I've put together some suggestions on how to improve the sound in your vehicle, with tips for both simple factory systems and more sophisticated setups. You don't have to live with bad sound in your car. Even the simplest improvements to your system can yield noticeable results.
Tip #1: Replace your car's speakers.
In most cases, the speakers are just about the last thing a manufacturer thinks about when designing and building your car. Factory systems have gotten better over the last few years, but many so-called "premium" systems still use relatively inexpensive amps and speakers that don't deliver top-notch sound.

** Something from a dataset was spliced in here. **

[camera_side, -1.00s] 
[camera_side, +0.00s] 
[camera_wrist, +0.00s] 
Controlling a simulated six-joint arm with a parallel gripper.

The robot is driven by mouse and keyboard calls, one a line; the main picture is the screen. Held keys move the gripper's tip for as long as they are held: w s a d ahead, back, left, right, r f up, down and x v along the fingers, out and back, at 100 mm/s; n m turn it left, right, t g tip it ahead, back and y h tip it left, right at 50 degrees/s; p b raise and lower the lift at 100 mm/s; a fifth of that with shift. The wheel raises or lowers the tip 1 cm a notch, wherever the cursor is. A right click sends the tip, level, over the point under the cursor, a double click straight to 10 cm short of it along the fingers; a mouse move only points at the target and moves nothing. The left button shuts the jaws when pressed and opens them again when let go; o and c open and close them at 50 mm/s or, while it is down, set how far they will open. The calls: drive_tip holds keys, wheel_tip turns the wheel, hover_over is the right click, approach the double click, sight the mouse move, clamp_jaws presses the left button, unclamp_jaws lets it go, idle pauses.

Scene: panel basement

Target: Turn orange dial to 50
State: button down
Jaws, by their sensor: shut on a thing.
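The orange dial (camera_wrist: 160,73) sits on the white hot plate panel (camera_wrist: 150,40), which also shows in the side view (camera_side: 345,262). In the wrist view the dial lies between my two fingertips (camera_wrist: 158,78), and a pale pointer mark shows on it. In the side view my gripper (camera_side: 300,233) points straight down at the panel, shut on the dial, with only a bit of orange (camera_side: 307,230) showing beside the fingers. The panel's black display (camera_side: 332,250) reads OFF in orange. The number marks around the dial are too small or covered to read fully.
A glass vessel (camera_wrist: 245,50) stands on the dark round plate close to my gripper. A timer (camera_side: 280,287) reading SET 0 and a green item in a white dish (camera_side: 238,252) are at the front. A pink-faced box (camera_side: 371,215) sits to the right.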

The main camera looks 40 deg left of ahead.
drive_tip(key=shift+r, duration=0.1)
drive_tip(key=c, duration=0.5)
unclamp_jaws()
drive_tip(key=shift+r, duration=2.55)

You can make a big difference in your system's sound quality by installing a nice set of aftermarket speakers. You'll hear tighter bass and more overall clarity, and you'll most likely notice details you've never heard before in songs you've known for years.
Replacement speakers give you maximum bang for your buck, so they're a terrific first step on the road to better sound.
Tip #2: Select a lower level of compression for your music files.
Yes, you can store more music files in your MP3 player with more compression, and they'll sound OK when you're listening through earbuds. But you lose some high- and low-frequency information when you compress your music, along with some of the details that make your music interesting. And, on a good car audio system, you can really tell that something's missing.
Don't settle for the default setting when creating your files. If you want to use your iPod or MP3 player in your car, try using as little compression as possible. The higher the bit rate, the better your music will sound through your car's system.
Tip #3: Bypass your iPod's built-in digital-to-analog converter.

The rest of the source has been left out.